* **Short problem**: Print only the lines from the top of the data through the line with "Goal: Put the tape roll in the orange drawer", both included, skipping every picture.

* **Dataset entries**:
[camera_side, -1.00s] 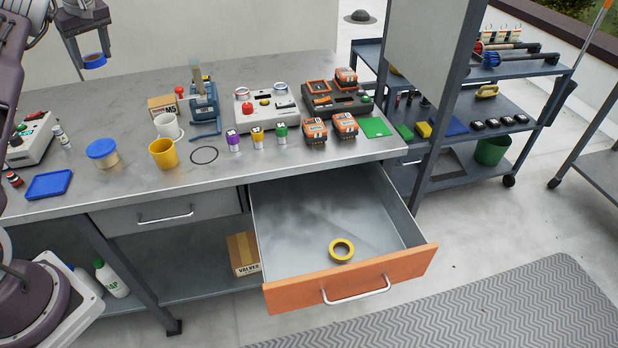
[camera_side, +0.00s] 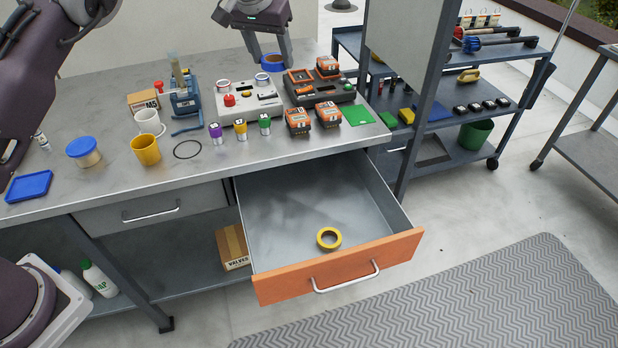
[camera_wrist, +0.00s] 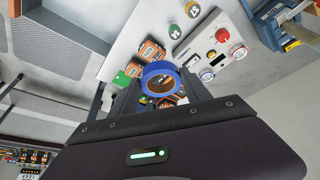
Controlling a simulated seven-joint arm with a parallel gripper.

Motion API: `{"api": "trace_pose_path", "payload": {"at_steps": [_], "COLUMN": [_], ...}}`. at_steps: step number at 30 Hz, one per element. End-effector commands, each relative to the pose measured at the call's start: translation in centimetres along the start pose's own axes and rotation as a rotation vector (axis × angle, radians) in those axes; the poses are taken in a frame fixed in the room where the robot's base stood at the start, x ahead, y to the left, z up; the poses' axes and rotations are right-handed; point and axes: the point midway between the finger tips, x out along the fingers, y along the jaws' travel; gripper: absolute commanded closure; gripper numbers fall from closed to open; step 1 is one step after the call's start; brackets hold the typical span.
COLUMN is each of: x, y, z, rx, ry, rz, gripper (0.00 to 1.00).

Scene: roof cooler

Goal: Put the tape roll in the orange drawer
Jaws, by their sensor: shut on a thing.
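The orange-fronted drawer (camera_side: 340,270) is pulled open below the bench in the side view. A yellow tape roll (camera_side: 328,238) lies flat inside it, near the front. My gripper (camera_side: 273,58) is shut on a blue tape roll (camera_side: 272,62) and holds it in the air above the back of the bench, behind the red-button box. In the wrist view the blue roll (camera_wrist: 160,80) sits at the tips of my gripper (camera_wrist: 160,90), partly hidden by the fingers.
The bench top holds a button box (camera_side: 248,102), several orange battery packs (camera_side: 298,122), small coloured cans (camera_side: 240,130), a yellow mug (camera_side: 145,150) and a green pad (camera_side: 358,115). A grey panel (camera_side: 405,50) stands to the right. The drawer has bare floor around the yellow roll.

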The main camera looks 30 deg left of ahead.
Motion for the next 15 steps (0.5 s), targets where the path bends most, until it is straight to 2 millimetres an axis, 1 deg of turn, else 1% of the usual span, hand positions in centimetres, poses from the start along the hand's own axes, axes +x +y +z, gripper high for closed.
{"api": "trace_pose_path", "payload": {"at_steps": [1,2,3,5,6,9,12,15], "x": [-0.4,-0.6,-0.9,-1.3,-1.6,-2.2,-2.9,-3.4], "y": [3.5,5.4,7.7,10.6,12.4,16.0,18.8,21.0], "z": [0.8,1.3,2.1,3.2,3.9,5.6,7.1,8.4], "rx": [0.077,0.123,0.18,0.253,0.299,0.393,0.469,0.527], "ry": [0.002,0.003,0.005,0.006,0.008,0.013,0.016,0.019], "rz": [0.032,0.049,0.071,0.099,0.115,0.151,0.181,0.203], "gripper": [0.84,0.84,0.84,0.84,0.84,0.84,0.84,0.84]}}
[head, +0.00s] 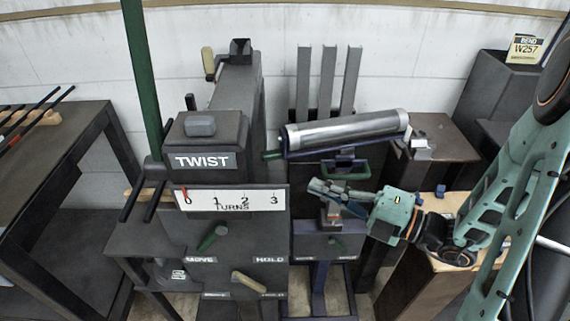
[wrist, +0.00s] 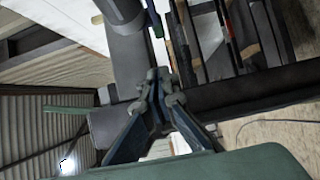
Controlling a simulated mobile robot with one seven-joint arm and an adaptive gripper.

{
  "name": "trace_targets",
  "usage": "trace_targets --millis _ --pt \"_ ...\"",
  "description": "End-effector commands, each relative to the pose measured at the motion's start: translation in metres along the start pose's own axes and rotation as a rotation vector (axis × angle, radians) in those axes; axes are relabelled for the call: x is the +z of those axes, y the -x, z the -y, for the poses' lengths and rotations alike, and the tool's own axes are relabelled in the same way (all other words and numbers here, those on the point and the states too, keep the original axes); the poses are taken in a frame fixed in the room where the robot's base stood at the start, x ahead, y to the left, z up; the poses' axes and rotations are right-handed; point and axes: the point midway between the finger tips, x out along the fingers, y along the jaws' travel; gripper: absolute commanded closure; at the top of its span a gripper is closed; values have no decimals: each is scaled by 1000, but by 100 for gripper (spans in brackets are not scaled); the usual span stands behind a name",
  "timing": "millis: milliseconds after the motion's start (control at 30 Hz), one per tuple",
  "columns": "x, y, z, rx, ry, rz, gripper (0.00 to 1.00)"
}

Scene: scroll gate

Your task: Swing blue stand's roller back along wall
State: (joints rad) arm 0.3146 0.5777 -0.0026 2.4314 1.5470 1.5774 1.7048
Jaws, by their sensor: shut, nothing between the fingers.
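The roller (head: 345,130) is a silver cylinder in a dark blue frame. It lies across the top of the blue stand (head: 320,300), running from left to right with its right end a little higher in the picture, out from the wall. A green handle (head: 272,155) sticks out at its left end. My gripper (head: 314,186) is shut and empty, below the roller and in front of the stand, apart from the roller in the picture. In the wrist view my gripper's fingers (wrist: 158,88) meet at their tips. I cannot tell surely which part there is the roller.
A dark machine marked TWIST (head: 205,135) with a TURNS scale (head: 232,200) stands close on the left. Several grey upright bars (head: 328,80) stand behind the roller. A brown-topped table (head: 440,135) and a W257 sign (head: 525,48) are on the right. The wall (head: 400,50) runs behind.

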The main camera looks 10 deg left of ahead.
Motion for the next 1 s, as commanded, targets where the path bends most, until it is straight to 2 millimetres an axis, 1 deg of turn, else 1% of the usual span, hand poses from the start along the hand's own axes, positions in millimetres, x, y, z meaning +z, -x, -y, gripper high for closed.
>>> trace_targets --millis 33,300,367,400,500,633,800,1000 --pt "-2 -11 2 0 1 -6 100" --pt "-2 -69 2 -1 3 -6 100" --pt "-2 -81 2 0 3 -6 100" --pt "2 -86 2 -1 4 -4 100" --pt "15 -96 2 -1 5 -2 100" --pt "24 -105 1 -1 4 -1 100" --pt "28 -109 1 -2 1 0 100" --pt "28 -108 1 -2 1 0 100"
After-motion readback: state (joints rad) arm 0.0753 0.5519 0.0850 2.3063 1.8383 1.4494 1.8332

* **Solution below**:
[camera_side, -1.00s] 
[camera_side, +0.00s] 
[camera_wrist, +0.00s] 
Controlling a simulated seven-joint arm with a parallel gripper.

Motion API: `{"api": "trace_pose_path", "payload": {"at_steps": [_], "COLUMN": [_], ...}}`. at_steps: step number at 30 Hz, one per element. End-effector commands, each relative to the pose measured at the call's start: translation in centimetres along the start pose's own axes and rotation as a rotation vector (axis × angle, radians) in those axes; the poses are taken in a frame fixed in the room where the robot's base stood at the start, x ahead, y to the left, z up; the poses' axes and rotations are right-handed; point and axes: the point midway between the finger tips, x out along the fingers, y along the jaws' travel; gripper: absolute commanded closure; gripper numbers fall from closed to open; step 1 is one step after the call's start; brackets hold the typical span.
COLUMN is each of: x, y, z, rx, ry, rz, gripper (0.00 to 1.00).

Scene: roof cooler

Goal: Put the tape roll in the orange drawer

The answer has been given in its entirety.